Just don't tell that to fans of the Cardinals (11-3). They seem more nervous about it than Lindley. Some of them even sent him nasty messages on Twitter two years ago, when the team finished 5-11 and fired head coach Ken Whisenhunt. Lindley was benched for the entire season in 2013, then got cut from the team in August.

At that point, it looked like his pro career might fade away.

Then came the spread of that annual NFL contagion – fallen quarterbacks who seem to drop off the depth chart one by one. First it was Cardinals starting QB Carson Palmer with a knee injury last month, followed his backup, Drew Stanton, with another knee injury in the team's last game, a 12-6 win at St. Louis on Dec. 11.

Now it's Lindley's turn to lead the Cardinals after re-signing with them as a backup in November.

"He's a meticulous preparation guy, and the dynamics between us – I bounce things off of him." Cardinals head coach Bruce Arians told reporters this week. "I trust him as far as his mental makeup to the game."

It's a major reason Lindley, 25, is back with the team that drafted him in the sixth round in 2012. He not only knows Arians and his system, he also has a special place in the heart of almost every coach he's ever worked with, even when times aren't good. He's got that prototype build (6-foot-4, 230 pounds), a strong arm and is exceedingly coachable – almost nice and receptive to a fault.

"Where does he concern me?" Arians said. "He doesn't."

Beyond that, Lindley believes he has something else that might be just as valuable this time around. It's not just that he got married last year. It's that he believes that his first chance can help him master the second. He likens it to learning to drive a car. As a rookie driver, he tried to go too fast and crashed.

"At first I think I was just really excited to be handed the keys, so to speak," said Lindley, who completed four of 10 passes for 30 yards after coming off the bench to replace Stanton in St. Louis. "I saw at it as an awesome opportunity to be able to play. At the time, it was kind of an ignorance-is-bliss thing. I kind of didn't know what I didn't know at the time."

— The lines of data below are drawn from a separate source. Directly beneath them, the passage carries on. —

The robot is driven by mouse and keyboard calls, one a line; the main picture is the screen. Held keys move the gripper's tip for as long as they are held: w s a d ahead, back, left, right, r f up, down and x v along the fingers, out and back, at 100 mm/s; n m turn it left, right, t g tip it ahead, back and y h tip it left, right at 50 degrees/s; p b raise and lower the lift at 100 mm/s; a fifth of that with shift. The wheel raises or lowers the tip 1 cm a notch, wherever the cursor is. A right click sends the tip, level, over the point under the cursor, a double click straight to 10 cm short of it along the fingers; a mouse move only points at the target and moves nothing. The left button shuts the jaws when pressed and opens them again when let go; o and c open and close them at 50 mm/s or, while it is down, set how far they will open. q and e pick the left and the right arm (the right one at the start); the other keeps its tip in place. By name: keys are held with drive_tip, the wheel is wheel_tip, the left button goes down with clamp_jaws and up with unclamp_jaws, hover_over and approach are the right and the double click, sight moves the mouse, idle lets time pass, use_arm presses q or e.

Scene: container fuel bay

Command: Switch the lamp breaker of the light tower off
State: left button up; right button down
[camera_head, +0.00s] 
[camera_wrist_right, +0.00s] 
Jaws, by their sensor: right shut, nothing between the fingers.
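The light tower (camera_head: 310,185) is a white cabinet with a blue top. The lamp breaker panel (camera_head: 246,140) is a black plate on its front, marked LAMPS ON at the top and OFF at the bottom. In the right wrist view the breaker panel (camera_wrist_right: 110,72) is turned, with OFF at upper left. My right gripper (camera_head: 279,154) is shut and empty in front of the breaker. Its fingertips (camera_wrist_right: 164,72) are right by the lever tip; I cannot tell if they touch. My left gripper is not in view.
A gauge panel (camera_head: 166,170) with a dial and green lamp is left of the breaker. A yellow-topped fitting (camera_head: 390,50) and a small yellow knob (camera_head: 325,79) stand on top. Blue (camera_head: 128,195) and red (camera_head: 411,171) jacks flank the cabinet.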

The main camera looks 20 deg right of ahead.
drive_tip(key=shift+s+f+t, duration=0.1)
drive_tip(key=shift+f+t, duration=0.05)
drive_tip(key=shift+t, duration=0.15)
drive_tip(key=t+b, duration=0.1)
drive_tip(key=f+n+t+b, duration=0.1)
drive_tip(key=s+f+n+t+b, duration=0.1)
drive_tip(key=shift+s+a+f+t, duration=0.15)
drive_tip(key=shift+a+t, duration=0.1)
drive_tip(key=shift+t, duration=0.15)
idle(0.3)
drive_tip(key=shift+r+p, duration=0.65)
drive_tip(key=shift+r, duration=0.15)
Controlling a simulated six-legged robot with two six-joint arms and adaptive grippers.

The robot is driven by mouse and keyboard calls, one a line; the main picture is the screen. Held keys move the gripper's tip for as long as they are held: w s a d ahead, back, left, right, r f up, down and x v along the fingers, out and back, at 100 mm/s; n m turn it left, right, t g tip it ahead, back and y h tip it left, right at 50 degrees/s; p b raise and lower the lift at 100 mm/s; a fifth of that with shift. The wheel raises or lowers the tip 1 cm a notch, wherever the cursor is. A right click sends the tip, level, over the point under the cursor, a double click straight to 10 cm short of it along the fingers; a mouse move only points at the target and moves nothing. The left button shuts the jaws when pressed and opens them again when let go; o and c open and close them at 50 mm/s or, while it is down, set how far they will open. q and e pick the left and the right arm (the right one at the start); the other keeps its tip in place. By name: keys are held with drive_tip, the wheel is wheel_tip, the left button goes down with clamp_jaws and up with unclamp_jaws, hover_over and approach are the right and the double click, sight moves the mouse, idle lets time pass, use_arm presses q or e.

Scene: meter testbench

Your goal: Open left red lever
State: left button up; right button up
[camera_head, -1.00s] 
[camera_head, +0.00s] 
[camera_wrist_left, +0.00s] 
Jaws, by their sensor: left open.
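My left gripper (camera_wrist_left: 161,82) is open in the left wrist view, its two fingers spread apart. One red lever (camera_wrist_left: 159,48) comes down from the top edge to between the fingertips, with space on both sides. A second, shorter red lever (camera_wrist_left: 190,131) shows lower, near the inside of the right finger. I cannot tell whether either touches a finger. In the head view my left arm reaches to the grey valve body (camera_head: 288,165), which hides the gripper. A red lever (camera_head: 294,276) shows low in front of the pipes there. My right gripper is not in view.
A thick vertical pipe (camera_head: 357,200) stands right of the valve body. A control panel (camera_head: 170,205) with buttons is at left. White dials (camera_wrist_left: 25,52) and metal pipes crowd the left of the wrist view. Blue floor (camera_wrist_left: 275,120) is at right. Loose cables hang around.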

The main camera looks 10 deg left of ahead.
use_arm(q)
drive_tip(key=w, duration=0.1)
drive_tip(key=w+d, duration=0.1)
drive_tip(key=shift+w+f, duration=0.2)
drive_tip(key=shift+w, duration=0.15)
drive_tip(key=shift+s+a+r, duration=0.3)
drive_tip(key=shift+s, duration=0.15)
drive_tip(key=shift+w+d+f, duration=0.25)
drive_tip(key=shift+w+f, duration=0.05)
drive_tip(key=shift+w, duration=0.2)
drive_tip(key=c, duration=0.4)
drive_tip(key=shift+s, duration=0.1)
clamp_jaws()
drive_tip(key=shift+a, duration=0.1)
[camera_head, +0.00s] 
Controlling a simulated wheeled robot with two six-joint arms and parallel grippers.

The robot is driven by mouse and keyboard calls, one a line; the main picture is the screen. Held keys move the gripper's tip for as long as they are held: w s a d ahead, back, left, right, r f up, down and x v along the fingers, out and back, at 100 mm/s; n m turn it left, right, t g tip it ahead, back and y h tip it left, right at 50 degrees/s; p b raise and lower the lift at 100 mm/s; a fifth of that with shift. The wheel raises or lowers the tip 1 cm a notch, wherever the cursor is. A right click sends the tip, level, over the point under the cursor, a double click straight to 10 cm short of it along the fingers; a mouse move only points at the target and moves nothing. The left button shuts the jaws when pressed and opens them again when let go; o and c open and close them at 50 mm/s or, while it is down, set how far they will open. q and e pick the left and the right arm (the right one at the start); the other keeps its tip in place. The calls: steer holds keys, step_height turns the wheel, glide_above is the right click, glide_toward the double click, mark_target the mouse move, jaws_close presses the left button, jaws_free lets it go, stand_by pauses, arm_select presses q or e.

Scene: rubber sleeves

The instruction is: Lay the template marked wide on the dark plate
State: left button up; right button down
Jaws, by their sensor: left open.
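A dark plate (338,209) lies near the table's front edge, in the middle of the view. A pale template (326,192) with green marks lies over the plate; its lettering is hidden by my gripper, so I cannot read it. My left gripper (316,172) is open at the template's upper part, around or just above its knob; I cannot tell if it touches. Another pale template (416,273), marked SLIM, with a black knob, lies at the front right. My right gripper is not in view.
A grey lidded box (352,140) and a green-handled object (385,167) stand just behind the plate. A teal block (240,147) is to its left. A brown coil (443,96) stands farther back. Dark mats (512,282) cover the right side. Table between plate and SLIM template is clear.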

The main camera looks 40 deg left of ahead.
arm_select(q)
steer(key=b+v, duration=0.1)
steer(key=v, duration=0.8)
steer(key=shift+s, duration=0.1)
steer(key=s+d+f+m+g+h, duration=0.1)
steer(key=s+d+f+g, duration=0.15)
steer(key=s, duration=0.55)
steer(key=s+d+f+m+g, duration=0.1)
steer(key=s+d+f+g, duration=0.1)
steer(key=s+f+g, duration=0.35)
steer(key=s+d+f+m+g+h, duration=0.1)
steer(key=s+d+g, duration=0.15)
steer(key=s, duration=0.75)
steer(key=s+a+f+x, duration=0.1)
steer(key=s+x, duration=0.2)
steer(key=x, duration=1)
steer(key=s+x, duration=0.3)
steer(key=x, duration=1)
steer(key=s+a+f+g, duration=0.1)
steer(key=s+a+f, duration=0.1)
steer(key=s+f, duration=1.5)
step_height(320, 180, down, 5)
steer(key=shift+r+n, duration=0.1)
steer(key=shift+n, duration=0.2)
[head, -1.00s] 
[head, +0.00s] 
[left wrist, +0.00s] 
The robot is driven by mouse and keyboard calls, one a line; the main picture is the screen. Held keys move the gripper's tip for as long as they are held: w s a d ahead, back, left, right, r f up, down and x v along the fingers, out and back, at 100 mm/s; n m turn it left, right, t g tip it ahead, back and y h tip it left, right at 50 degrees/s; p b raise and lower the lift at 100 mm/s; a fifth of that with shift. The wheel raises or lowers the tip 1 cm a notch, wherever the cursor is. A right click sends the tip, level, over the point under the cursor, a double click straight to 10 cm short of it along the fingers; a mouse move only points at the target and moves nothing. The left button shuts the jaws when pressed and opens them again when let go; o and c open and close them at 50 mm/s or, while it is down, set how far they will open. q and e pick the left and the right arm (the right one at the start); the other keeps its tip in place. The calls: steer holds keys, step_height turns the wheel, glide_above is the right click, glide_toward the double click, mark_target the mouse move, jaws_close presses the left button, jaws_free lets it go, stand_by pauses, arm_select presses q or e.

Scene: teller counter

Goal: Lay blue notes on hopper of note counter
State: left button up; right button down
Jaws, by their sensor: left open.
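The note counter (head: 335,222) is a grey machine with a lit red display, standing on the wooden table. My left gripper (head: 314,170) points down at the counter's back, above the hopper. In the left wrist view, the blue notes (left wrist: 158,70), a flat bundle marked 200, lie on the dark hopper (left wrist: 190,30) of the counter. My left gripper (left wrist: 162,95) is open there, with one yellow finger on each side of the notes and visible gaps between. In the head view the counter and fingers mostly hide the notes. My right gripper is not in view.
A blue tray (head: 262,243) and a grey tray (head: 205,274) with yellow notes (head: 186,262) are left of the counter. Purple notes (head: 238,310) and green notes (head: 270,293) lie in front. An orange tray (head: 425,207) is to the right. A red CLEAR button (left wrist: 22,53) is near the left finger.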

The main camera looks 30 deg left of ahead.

He seems calmer, too, which sometimes seems to have been his biggest challenge. Going back to his college days at San Diego State, Lindley had been known to get rattled at times in big games. But then he'd reflect on it and bounce back up, almost like his slump didn't happen.

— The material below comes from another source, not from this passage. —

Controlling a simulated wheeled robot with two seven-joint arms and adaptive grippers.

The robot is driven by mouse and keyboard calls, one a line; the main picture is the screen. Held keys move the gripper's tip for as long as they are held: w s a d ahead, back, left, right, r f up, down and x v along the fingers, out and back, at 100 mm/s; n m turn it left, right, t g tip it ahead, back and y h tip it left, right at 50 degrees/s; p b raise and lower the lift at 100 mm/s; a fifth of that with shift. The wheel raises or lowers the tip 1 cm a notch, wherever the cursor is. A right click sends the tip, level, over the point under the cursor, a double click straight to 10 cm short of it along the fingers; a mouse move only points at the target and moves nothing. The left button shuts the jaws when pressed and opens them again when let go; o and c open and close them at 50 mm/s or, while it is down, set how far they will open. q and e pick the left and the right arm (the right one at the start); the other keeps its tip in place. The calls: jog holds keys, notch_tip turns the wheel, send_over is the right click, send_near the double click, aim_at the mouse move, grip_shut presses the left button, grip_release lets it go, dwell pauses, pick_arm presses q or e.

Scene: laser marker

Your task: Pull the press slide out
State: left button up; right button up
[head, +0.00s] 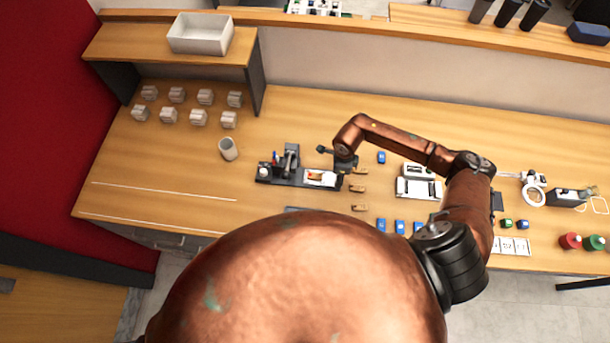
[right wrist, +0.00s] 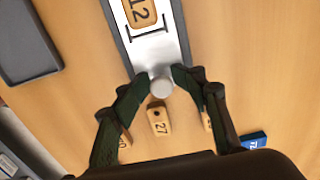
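The press (head: 290,165) is a small dark fixture on the wooden bench. Its slide (head: 322,177) is a pale metal plate bearing an orange tile, and lies in the base's right part. In the right wrist view the slide (right wrist: 158,50) runs between dark rails, carries a tile marked 12 (right wrist: 140,12), and has a round silver knob (right wrist: 161,86) at its near end. My right gripper (right wrist: 160,76) has its fingertips closed in on both sides of this knob. In the head view my right gripper (head: 343,168) is at the slide's right end. My left gripper is not in view.
Small wooden tiles, including one marked 27 (right wrist: 158,119), lie close beside the knob. Blue blocks (head: 400,226) and a white device (head: 418,184) stand further right. A grey cup (head: 228,149) and several grey blocks are on the left. The bench front left is clear.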

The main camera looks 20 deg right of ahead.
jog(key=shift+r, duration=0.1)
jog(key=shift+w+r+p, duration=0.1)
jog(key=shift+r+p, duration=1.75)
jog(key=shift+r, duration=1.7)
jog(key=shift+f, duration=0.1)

In 2011, he struggled in back-to-back losses against Michigan and Texas Christian, including three interceptions in the latter.

He answered that by closing the regular season with a 5-2 record, followed by possibly the gutsiest performance of his career in his final college game – in a 32-30 loss in the New Orleans Bowl against Louisiana-Lafayette. He threw three second-half touchdowns in that game at the Superdome to bring his team to the brink of a comeback win before losing on a last-second field goal.

It was the last time he threw a touchdown pass in a game that counted. A year later, he said his rookie NFL season got inside his head.

"It shook my confidence," he said. "By the end of it, I kind of just figured you can never lose confidence in yourself. That's one of the main things I learned… You always know you're the one person that always has to be in your corner, and when you're not, that's when you know things are really going wrong. And that's when you really need to step back and reevaluate what you're doing."

Lindley did, and now he's back where he was two years ago, except under much different circumstances. Instead of quarterbacking a team that finished 5-11, the Cardinals hope to make a run at the Super Bowl. As crazy as that reversal might seem, "nothing surprises you" in the NFL, he says.

Consider the case of Alex Smith, who also played prep football in the San Diego area. After throwing 11 interceptions and one touchdown during his rookie season with the San Francisco 49ers in 2005, Smith compiled a passer rating (40.8) that still ranks as the worst single-season mark since 2000 – even worse than Lindley's, which ranks third, according to Stats LLC. Smith overcame it and is now a veteran NFL starter with the Kansas City Chiefs.

"One of things I keep going back to is that I know guys who never even got one opportunity in the NFL," Lindley said. "You're second-string or third-string QB for a couple years and fade out. So for me it's really amazing to see now… I didn't take advantage of the first opportunity I had, and now here I am again. I plan on taking advantage of it fully."